Panel of attorneys fired

The vacancy crisis extends further; the role of head of legal services has also been empty for over two years, leaving the RAF’s litigation — a critical part of its business — adrift.

Zibi reveals that the acting official, Mampe Khumalo, “does not have a law degree [but holds other non-legal qualifications], yet prior to becoming chief governance officer, she was acting head: legal services”.

The result? RAF management was “unaware of a scathing judgment handed down against the RAF on May 6 for approximately R6-million”.

Perhaps most eyebrow-raising is the revelation that the RAF, while lacking a functional legal department, fired its entire panel of attorneys “without an effective plan in place to replace such services —a  matter which the SIU [Special Investigating Authority] is investigating”.

This move has “so far caused over R4-billion in default judgments”, Zibi writes, adding that interest continues to accrue on these unpaid amounts, constituting “fruitless and wasteful expenditure”.

In a move that would make any auditor wince, the RAF’s belated attempts to overturn these judgments have led to “punitive costs, which taxpayers must bear”.

Compounding the collapse, Zibi notes the legal team has shed five members in a matter of months — including the head of legal services.

Background checks not conducted

The rot runs deeper. The head of the enterprise risk post — vital given the fund’s exposure to fraud, financial losses, and corruption — is vacant.

So is the head of people management, leaving the RAF essentially leaderless in terms of human resources as it undergoes “wholesale restructuring and change”.

Meanwhile, under the chief strategy and transformation officer, both the head of strategy and head of customer experience roles are gathering dust, a situation Zibi calls particularly troubling “given that the RAF is a customer service organisation”.

Zibi’s memo further spotlights a “highly unusual” chief investment officer post, held by a suspended acting incumbent, Sefotle Modiba, who, according to the memo, left the City of Johannesburg under a cloud of “serious misconduct charges” and then “misled the committee about the circumstances surrounding his departure”.

The RAF failed to conduct the necessary background checks”. The rationale for this position is, at best, opaque.

“It thus remains unclear why the position of chief investment officer is necessary,” Zibi writes, noting that, by law, public entities like the RAF must deposit excess funds with the Corporation for Public Deposits — not manage their investments.

Fertile ground for irregularities

Conflicting answers from RAF management only fuel suspicion. “In October 2024, the CEO stated that the RAF only has a bank call account,” Zibi notes.

‘However, in March 2025, the CEO revealed that the RAF has investments but cannot disclose them because “there are people who are after that money.

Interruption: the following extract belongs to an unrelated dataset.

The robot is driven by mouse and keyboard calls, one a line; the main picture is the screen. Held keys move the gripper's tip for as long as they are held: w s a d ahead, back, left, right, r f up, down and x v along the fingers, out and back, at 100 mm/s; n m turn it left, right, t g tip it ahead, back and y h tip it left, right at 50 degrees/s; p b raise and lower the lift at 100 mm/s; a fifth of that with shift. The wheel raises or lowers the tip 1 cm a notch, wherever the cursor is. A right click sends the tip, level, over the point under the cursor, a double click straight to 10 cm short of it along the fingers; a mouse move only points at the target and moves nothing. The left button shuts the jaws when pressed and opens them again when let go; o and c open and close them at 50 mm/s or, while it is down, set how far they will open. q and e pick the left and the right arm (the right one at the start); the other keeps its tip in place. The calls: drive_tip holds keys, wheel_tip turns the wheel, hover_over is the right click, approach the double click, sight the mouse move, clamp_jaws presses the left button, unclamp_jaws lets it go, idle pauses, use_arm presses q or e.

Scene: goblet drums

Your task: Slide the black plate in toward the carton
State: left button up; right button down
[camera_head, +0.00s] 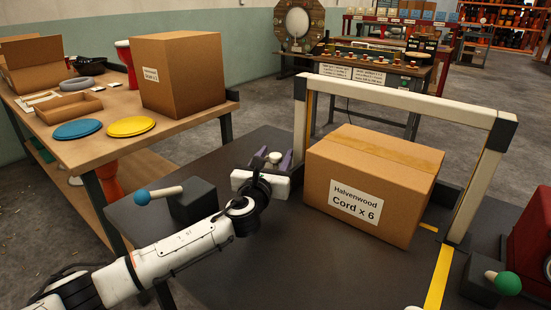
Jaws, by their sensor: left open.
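The brown carton (371,184), labelled "Halvenwood Cord x 6", stands closed on the dark table (290,265), under a white frame. My left gripper (274,158) is open just left of the carton, its fingers pointing toward the far side of the table.
The white frame (408,98) spans the carton. A black block (193,203) with a blue-knobbed handle is left of my gripper; another black block (478,281) with a green knob is at right. Yellow tape (439,278) marks the tabletop. A wooden workbench (185,114) stands at left.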

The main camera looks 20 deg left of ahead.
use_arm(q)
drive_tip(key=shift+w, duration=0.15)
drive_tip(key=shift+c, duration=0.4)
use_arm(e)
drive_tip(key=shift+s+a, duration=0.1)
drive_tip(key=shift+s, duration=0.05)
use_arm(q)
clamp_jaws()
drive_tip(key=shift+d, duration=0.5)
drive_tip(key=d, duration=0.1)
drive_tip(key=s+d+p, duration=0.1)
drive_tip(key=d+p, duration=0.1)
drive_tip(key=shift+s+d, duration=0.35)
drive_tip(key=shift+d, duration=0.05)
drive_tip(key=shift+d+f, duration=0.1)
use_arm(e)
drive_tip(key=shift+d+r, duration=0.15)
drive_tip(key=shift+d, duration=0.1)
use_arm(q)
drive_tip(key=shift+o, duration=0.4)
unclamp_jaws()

This reasoning is illogical.”

The memo also reveals that Mpho Manyasha holds both the chief corporate support officer and head of the CEO’s office roles, an arrangement Zibi calls “strange”.

According to whistleblower accounts, Manyasha controlled “88 contracts totalling just over R1.95bn”.

Zibi notes pointedly: “She therefore simultaneously exercises executive power for which she has not been graded and not vetted, nor has her name been submitted for vetting.”

In a parting shot, Zibi concludes: “Clearly the status quo is providing fertile ground for irregularities, financial mismanagement, and corruption to occur. This is a convoluted structure with numerous governance problems.”